A High-Parallelism RRAM-Based Compute-In-Memory Macro With Intrinsic Impedance Boosting and In-ADC Computing

Abstract

Resistive random access memory (RRAM) is considered to be a promising compute-in-memory (CIM) platform; however, they tend to lose energy efficiency quickly in high-throughput and high-resolution cases. This paper proposes an analog-oriented RRAM array/read circuits co-design technique to solve the trade-offs between distortion, power consumption, throughput, and chip area. In previous works, the RRAM array is built in a digital mindset that access transistors only serve as switches. Instead, this work investigates a new perspective that utilizes access transistors as common-gate current buffers which reduce the operating current and amplify the output impedance.
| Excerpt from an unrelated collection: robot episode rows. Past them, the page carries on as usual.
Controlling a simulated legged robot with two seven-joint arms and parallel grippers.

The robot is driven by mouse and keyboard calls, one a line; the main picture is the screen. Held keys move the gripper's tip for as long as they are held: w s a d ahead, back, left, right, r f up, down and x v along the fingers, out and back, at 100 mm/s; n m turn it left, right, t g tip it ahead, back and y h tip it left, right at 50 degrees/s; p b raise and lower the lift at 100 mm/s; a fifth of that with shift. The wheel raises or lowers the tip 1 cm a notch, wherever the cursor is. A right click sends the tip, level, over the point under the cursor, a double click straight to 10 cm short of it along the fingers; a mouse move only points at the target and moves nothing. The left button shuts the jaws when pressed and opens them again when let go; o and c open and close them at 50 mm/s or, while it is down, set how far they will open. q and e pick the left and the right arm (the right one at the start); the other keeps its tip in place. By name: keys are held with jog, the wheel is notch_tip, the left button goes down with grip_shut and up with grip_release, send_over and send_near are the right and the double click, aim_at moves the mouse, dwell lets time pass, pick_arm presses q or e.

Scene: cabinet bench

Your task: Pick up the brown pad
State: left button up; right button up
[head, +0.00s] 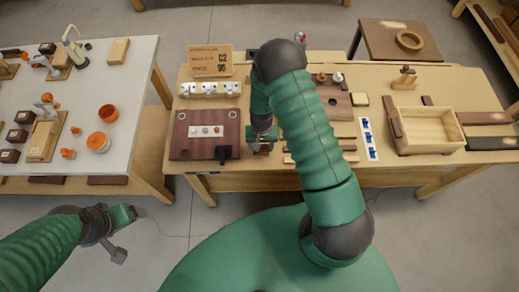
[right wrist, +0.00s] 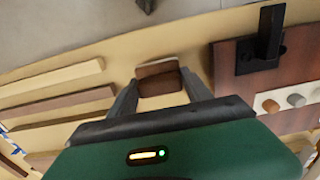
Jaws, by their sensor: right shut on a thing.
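The brown pad (right wrist: 158,70), a small block with a dark brown top and a lighter wood part, sits between the two fingertips of my right gripper (right wrist: 160,88) in the right wrist view. The right gripper is shut on it. In the head view, the right gripper (head: 262,140) is over the front of the wooden bench, just right of the dark brown board, with the pad (head: 262,149) small below it. From these views I cannot tell whether the pad touches the bench. My left gripper (head: 120,232) hangs over the floor at the lower left; its fingers are unclear.
The dark brown board (head: 190,146) with a black bracket (right wrist: 262,45) lies beside the right gripper. Wooden strips (right wrist: 60,103) lie on its other side. An open wooden box (head: 432,128) stands further right. A white table (head: 75,150) with orange parts stands left.

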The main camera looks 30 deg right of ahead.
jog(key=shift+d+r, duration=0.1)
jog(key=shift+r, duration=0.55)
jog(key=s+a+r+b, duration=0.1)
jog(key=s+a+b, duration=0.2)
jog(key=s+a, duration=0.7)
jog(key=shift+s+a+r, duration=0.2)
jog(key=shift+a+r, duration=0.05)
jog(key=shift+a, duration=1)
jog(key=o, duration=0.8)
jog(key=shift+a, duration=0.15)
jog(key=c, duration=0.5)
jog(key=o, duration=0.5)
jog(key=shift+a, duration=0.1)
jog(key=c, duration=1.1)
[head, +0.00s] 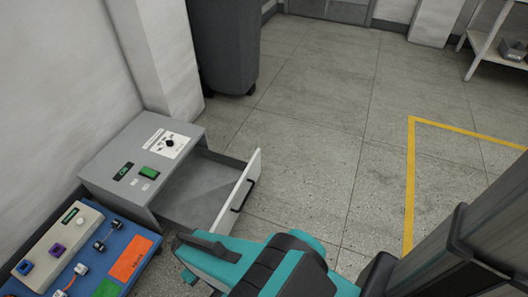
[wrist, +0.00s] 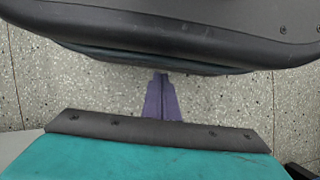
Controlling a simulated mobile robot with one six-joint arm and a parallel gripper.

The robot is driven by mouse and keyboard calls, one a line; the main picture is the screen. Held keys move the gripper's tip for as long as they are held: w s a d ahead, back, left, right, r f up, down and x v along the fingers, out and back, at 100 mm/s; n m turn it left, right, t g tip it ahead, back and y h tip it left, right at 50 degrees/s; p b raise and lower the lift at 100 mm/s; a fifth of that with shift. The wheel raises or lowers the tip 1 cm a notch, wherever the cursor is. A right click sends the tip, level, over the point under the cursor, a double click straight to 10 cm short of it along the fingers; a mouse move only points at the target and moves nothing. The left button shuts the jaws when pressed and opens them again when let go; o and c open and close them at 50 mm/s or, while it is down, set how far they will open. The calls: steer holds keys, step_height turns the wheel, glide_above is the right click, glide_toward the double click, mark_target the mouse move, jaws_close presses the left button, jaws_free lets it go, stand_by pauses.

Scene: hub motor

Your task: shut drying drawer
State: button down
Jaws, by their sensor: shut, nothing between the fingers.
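The drying drawer (head: 205,190) stands pulled out of a grey cabinet (head: 140,165) at the left of the head view. Its inside looks empty. Its white front panel (head: 240,195) carries a black bar handle (head: 243,194) and faces right. My teal and black arm is at the lower middle of the head view, just in front of the drawer front; whether they touch cannot be told. My gripper (wrist: 161,85) shows as two purple fingers in the wrist view, shut together and empty above the speckled floor. The fingers cannot be made out in the head view.
A blue work surface (head: 140,243) with an orange card, a green card and small parts is at lower left. A dark bin (head: 225,45) stands behind the cabinet. Open floor (head: 330,130) lies right of the drawer, with yellow tape (head: 411,180) and a shelf (head: 490,45) beyond.

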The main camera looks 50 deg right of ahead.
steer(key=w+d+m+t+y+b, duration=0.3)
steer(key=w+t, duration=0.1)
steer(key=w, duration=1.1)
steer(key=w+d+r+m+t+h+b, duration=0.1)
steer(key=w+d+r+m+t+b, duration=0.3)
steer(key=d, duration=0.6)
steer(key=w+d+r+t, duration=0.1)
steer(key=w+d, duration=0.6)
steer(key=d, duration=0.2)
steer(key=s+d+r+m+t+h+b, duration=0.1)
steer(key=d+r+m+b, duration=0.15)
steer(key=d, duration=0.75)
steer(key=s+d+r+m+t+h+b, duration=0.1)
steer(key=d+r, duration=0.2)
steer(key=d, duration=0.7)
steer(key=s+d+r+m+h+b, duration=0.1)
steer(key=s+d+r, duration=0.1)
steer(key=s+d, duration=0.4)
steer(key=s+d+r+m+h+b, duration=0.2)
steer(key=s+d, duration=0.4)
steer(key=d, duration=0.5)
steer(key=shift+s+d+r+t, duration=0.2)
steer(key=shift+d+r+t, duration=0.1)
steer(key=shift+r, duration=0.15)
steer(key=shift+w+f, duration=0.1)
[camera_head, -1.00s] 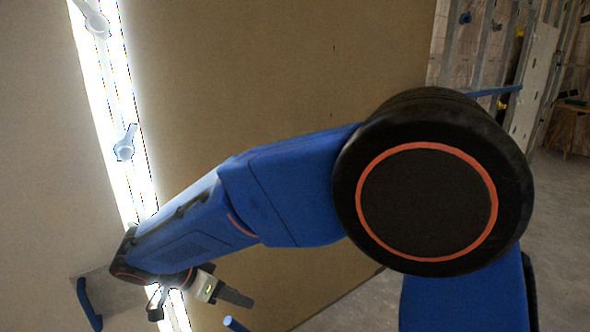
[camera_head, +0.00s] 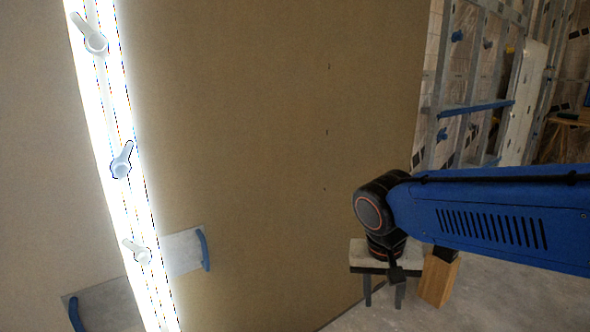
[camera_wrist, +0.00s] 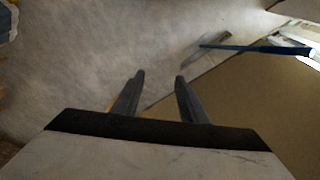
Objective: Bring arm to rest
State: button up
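My gripper (camera_head: 383,304) hangs below my black wrist at the lower right of the head view, in front of the floor beside the large brown panel (camera_head: 270,130). Its two dark fingers point down and stand apart. In the wrist view my gripper (camera_wrist: 158,78) also shows open, with nothing between the fingers and grey floor beyond them. The finger bases are hidden behind the pale gripper body. My blue arm reaches in from the right edge of the head view. The brown panel also fills the lower right of the wrist view (camera_wrist: 275,110).
A bright strip (camera_head: 125,195) with several pale wing-shaped fittings runs along the panel's left side. Two blue handles (camera_head: 204,250) (camera_head: 75,314) sit on grey plates there. A wooden block (camera_head: 438,276) stands by my gripper. Metal framing (camera_head: 470,100) stands behind; grey floor (camera_head: 500,300) is clear at lower right.

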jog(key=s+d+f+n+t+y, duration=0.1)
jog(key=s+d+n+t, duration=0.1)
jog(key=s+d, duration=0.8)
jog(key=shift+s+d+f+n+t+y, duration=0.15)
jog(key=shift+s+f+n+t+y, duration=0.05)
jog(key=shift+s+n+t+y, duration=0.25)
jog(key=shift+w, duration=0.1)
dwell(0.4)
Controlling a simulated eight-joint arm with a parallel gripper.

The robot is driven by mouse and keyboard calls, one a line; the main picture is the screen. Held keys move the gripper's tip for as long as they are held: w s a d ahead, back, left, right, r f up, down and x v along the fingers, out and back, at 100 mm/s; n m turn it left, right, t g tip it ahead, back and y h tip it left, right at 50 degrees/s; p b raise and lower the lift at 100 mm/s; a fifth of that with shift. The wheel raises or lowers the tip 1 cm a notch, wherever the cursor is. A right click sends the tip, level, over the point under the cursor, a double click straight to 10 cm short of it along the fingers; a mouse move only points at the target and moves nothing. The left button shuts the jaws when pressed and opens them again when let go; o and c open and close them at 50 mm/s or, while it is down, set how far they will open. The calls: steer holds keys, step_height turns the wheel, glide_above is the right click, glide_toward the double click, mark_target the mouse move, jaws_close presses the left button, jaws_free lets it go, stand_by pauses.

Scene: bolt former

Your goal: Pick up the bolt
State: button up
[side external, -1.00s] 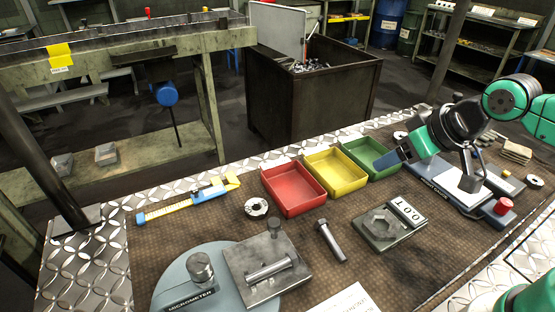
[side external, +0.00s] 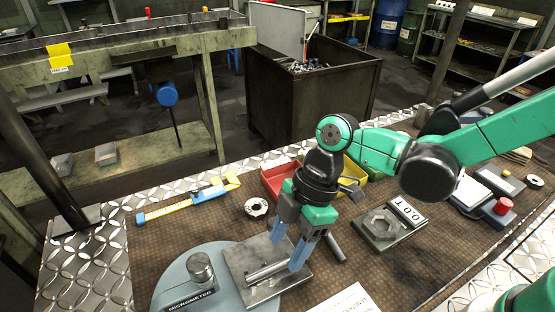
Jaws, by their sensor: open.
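A grey bolt (side external: 266,270) lies on a square metal plate (side external: 246,258) on the round micrometer stand. My gripper (side external: 286,256) points down over the right part of this plate, with its two blue fingers spread apart. The fingertips appear close to the bolt's right end; I cannot tell their exact height or whether they touch it. Nothing shows held between the fingers.
Behind my gripper stand a red tray (side external: 273,181) and a yellow tray (side external: 376,174), partly covered by my arm. A plate with a hex nut (side external: 381,224) lies to the right. A ring (side external: 256,207) and a blue-yellow caliper (side external: 190,200) lie left on the mat.

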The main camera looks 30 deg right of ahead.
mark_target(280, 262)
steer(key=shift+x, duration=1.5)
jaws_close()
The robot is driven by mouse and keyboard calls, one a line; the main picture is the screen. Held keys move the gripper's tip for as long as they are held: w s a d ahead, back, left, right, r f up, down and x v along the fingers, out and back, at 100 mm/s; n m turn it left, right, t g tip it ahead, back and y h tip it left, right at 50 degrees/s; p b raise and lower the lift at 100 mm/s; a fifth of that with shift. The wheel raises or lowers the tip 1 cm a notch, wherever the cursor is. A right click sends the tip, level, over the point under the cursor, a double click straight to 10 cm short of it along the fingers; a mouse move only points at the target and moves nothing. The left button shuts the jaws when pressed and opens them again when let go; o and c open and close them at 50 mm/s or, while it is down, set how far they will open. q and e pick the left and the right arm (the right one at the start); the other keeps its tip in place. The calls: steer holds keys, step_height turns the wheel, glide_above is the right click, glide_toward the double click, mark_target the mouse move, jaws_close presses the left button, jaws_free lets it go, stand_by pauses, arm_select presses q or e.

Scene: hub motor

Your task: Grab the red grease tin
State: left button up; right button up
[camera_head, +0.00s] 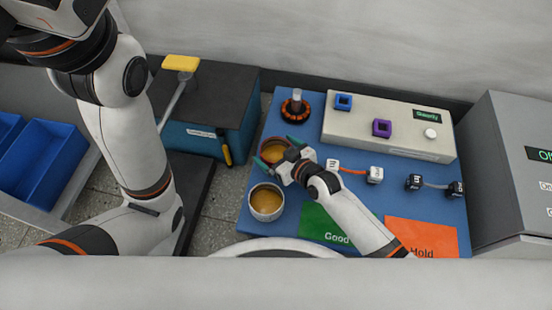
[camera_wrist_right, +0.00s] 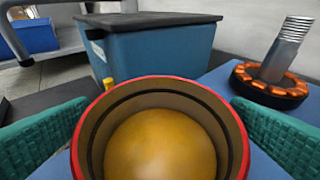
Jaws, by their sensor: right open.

To further decrease the complexity of peripheral circuits, the idea of In-ADC Computing (IAC) is proposed, which performs shift-add operation together with analog-to-digital conversion. Benefiting from proposed ideas, a pre-trained VGG-8 network based on the CIFAR-10 dataset can be implemented and an accuracy of 87.2% is achieved with 8.9 TOPS/W energy efficiency (for 8-bit MAC operation), demonstrating that the proposed techniques enable low-distortion partial sum results while still be able to operate in a power-efficient way.